Opening with a brief history of Scorsese’s own family as his grandparents on both sides moved to New York from Sicily, he makes sure the “my” in My Journey to Italy is justified, without becoming indulgent. It’s a story not only common to Italian immigrants of Scorsese’s own generation, but of the entire post-war world, when so many European people sought better lives in various far off lands. For a seven year old Martin Scorsese in New York, the Italian films of the time were the link between the old world of his grandparents, and the new world he himself lived in.
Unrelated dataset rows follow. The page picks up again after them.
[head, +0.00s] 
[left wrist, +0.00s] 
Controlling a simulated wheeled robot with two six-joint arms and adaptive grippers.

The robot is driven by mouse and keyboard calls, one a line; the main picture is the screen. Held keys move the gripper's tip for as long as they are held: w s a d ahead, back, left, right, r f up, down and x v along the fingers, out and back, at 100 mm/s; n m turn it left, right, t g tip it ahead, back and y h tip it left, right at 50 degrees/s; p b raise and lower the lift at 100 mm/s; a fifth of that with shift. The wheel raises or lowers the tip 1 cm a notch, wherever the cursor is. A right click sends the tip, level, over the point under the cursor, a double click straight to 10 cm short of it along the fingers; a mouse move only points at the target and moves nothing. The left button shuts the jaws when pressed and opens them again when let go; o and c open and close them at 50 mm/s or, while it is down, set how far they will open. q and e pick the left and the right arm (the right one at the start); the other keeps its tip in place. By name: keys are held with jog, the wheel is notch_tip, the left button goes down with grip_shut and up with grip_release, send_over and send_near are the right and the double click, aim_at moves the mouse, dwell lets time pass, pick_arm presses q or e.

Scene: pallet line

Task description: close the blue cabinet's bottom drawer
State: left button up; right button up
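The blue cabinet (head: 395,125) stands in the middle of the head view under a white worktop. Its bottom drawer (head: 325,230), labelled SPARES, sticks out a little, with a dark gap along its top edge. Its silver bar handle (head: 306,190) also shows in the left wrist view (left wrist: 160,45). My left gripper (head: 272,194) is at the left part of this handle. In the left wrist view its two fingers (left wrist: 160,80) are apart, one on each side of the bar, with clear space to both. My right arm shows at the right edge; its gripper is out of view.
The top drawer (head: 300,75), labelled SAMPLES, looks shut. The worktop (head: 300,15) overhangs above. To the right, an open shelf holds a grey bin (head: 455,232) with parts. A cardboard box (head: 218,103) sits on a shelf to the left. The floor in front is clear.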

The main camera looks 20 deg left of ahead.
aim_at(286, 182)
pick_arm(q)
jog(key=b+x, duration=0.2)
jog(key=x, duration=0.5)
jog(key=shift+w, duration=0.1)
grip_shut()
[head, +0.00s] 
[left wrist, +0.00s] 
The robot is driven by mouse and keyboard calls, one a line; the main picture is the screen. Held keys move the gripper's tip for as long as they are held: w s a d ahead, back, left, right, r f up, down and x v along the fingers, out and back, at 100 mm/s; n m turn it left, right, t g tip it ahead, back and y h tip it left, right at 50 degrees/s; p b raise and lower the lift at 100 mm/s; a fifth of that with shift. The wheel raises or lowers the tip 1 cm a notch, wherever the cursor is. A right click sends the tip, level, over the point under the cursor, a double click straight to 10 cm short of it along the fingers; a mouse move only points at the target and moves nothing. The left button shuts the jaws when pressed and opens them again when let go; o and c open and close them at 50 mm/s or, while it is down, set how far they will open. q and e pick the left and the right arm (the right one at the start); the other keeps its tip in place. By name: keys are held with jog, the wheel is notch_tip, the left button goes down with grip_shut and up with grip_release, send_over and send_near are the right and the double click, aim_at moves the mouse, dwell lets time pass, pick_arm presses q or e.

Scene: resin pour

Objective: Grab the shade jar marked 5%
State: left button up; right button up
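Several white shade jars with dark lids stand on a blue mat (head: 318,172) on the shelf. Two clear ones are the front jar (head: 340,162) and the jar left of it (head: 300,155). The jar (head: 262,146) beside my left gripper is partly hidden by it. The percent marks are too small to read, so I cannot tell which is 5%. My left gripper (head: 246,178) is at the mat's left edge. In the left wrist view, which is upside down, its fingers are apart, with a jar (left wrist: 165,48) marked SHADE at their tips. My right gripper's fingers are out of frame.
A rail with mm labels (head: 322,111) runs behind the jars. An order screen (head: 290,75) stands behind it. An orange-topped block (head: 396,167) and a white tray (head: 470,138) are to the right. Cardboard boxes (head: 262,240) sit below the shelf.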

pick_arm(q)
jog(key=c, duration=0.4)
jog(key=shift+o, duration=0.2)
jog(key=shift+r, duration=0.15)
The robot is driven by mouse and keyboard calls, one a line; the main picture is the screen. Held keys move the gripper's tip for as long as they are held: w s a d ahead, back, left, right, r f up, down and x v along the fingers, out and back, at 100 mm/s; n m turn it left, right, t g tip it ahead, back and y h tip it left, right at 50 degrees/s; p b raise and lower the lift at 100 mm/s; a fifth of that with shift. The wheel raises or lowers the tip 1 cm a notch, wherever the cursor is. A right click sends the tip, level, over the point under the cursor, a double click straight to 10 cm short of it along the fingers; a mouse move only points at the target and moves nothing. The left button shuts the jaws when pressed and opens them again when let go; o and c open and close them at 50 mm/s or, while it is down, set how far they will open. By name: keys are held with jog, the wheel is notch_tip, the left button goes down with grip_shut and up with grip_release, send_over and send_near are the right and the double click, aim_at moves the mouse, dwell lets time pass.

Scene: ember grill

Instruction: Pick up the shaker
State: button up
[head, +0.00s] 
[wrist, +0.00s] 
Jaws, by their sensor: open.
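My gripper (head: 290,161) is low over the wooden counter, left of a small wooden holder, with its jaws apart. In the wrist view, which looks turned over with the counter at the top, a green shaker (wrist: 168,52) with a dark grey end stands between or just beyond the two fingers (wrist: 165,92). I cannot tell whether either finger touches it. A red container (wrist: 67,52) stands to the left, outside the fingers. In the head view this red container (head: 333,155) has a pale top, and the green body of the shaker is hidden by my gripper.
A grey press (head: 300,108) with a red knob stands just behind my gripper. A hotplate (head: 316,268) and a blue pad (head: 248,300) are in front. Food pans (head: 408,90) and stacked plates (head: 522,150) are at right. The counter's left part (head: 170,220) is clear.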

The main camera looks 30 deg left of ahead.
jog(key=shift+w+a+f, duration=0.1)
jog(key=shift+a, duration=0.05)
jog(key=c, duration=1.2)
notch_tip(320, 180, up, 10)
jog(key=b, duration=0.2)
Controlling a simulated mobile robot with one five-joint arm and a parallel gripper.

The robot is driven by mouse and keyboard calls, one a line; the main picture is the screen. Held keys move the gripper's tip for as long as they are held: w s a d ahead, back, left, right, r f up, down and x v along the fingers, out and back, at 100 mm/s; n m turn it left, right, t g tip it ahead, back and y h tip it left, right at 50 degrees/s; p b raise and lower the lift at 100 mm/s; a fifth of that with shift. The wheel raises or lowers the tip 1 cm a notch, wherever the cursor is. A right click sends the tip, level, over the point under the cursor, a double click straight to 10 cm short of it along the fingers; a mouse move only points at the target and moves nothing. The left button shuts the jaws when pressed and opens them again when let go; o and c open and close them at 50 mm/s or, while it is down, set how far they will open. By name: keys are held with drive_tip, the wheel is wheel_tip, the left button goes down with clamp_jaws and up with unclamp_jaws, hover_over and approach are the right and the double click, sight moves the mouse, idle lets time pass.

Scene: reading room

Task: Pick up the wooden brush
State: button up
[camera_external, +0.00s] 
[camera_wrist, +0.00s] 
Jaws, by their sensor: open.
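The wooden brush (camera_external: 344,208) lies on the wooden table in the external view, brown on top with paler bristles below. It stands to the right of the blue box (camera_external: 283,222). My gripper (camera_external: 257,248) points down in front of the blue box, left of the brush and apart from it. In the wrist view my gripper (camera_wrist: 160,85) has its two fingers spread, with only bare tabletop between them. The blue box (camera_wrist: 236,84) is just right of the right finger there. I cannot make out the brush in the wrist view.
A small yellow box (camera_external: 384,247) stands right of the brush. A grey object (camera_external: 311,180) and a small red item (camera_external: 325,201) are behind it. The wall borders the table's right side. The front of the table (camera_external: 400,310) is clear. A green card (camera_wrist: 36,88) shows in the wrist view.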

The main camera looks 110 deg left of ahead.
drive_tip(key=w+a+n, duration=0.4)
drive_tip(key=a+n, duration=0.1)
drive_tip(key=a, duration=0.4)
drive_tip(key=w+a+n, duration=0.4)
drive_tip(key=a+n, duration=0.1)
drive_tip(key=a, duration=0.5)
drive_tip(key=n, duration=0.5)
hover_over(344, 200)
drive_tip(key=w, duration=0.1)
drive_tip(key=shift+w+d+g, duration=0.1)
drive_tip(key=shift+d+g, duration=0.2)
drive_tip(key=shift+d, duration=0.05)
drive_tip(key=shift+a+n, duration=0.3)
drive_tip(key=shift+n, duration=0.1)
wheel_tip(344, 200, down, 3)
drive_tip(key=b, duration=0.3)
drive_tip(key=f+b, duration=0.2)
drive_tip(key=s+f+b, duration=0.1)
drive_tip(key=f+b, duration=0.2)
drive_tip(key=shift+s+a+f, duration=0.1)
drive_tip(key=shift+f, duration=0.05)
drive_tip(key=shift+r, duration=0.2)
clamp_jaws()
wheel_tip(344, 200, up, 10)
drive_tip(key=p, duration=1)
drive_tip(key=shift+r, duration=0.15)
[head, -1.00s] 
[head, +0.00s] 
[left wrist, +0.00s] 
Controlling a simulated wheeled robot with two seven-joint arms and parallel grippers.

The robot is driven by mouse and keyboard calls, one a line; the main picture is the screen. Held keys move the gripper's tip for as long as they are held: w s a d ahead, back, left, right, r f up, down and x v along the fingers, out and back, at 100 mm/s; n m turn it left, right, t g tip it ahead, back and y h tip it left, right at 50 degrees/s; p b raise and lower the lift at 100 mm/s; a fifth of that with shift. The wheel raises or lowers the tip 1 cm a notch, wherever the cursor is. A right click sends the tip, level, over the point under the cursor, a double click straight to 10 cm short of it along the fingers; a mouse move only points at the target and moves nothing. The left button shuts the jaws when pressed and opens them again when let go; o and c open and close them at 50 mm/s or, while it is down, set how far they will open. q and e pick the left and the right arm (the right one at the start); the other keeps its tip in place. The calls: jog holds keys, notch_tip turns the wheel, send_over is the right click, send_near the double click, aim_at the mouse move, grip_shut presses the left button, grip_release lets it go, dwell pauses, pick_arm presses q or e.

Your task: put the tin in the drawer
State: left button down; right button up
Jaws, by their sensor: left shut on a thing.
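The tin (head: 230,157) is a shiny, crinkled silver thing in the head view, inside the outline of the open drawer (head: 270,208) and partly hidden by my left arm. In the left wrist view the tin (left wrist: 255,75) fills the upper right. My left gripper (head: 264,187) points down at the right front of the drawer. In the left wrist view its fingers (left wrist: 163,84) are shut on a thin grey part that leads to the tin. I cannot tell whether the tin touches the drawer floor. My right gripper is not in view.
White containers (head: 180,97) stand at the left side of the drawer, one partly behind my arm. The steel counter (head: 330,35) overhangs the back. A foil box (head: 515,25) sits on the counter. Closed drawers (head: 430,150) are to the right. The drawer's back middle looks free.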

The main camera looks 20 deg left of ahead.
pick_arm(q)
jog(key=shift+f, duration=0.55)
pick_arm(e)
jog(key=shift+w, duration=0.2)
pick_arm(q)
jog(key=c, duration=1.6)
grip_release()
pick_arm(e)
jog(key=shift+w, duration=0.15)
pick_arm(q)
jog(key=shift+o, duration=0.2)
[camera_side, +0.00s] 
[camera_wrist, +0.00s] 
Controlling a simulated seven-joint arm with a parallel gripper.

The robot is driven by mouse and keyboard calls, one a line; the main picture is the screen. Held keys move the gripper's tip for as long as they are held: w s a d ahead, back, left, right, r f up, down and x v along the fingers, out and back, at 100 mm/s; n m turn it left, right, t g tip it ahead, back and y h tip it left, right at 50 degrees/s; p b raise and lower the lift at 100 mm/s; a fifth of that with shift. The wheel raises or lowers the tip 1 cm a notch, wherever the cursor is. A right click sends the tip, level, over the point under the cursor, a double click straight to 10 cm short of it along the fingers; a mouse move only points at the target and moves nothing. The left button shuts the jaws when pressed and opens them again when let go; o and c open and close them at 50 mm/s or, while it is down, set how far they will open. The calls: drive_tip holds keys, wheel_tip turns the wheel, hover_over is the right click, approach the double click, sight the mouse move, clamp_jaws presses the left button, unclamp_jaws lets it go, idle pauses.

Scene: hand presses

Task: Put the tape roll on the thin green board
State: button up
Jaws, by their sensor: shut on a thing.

Focusing on the Italian neo realism movement that emerged from the rubble of World War II, My Journey to Italy focuses mainly on the filmographies of directors Roberto Rosselllini, Allesandro Blasetti and Vittotio De Sica. By tracing their careers, and others, from the end of the war through the next 15 or so years, Scorsese doesn’t just show how these men evolved as artists, but how cinema as a whole evolved. And even how Europe was forced to reinvent itself in Hitler’s wake.
When Scorsese declares The Bicycle Thief (Thieves?) the most important moment in the entire history of cinema, it’s hard not to agree. These sorts of sweeping declarations get bandied about a lot when talking about the history of any art form. At best, they’re enthusiastic hyperbole by an unapologetic appreciator of the subject. At worse, they’re lazy, big statements used to make an impact when the actual content can’t. But here, it seems like a legitimate claim, backed up by Scorsese’s encyclopaedic knowledge of film.
Later, when he gets into the work of Fellini and Antonioni, I started to feel like I now know why these guys are important. When I watched La Dolce Vita, I liked it, but I didn’t really know why. After hearing Scorsese talk about its importance, I still probably only understand a fraction of it, but a fraction of Scorsese’s knowledge is still a shit load.
Scorsese is a film historian and academic, he’s the greatest living practitioner of the medium, and he’s a lifelong fanboy. So when Scorsese’s gives his take on any part of the industry or its history, it’s hard to not assume it’s the definitive.